--- Start of INFORMATION SUPPLIED ---
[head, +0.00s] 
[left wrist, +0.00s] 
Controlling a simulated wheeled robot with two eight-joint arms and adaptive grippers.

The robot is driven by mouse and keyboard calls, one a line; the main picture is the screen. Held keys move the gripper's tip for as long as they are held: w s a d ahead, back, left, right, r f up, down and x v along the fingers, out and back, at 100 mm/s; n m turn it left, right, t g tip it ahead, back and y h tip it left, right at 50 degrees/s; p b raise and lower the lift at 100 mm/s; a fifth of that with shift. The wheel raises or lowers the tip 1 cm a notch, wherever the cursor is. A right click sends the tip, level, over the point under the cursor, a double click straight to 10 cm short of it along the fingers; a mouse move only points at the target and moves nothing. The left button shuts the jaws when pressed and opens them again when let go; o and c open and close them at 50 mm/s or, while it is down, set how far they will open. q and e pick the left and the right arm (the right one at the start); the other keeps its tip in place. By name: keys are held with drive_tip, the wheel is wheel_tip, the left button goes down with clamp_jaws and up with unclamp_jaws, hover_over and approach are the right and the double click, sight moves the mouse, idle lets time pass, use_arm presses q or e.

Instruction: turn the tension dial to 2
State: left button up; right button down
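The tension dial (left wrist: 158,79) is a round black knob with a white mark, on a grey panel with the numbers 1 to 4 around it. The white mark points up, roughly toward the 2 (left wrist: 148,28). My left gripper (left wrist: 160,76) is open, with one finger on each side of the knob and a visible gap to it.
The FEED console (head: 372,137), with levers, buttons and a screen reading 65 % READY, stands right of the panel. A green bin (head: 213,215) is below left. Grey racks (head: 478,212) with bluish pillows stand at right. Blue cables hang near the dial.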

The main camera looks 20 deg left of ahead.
--- End of INFORMATION SUPPLIED ---
Write out exactly the lines from the line holding "The robot is" through the last line of the data, and nothing besides those lines.

▶ _EXERCISE RESULT_:
The robot is driven by mouse and keyboard calls, one a line; the main picture is the screen. Held keys move the gripper's tip for as long as they are held: w s a d ahead, back, left, right, r f up, down and x v along the fingers, out and back, at 100 mm/s; n m turn it left, right, t g tip it ahead, back and y h tip it left, right at 50 degrees/s; p b raise and lower the lift at 100 mm/s; a fifth of that with shift. The wheel raises or lowers the tip 1 cm a notch, wherever the cursor is. A right click sends the tip, level, over the point under the cursor, a double click straight to 10 cm short of it along the fingers; a mouse move only points at the target and moves nothing. The left button shuts the jaws when pressed and opens them again when let go; o and c open and close them at 50 mm/s or, while it is down, set how far they will open. q and e pick the left and the right arm (the right one at the start); the other keeps its tip in place. By name: keys are held with drive_tip, the wheel is wheel_tip, the left button goes down with clamp_jaws and up with unclamp_jaws, hover_over and approach are the right and the double click, sight moves the mouse, idle lets time pass, use_arm presses q or e.

Instruction: turn the tension dial to 2
State: left button up; right button down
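The tension dial (left wrist: 158,79) is a round black knob with a white mark, on a grey panel with the numbers 1 to 4 around it. The white mark points up, roughly toward the 2 (left wrist: 148,28). My left gripper (left wrist: 160,76) is open, with one finger on each side of the knob and a visible gap to it.
The FEED console (head: 372,137), with levers, buttons and a screen reading 65 % READY, stands right of the panel. A green bin (head: 213,215) is below left. Grey racks (head: 478,212) with bluish pillows stand at right. Blue cables hang near the dial.

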The main camera looks 20 deg left of ahead.

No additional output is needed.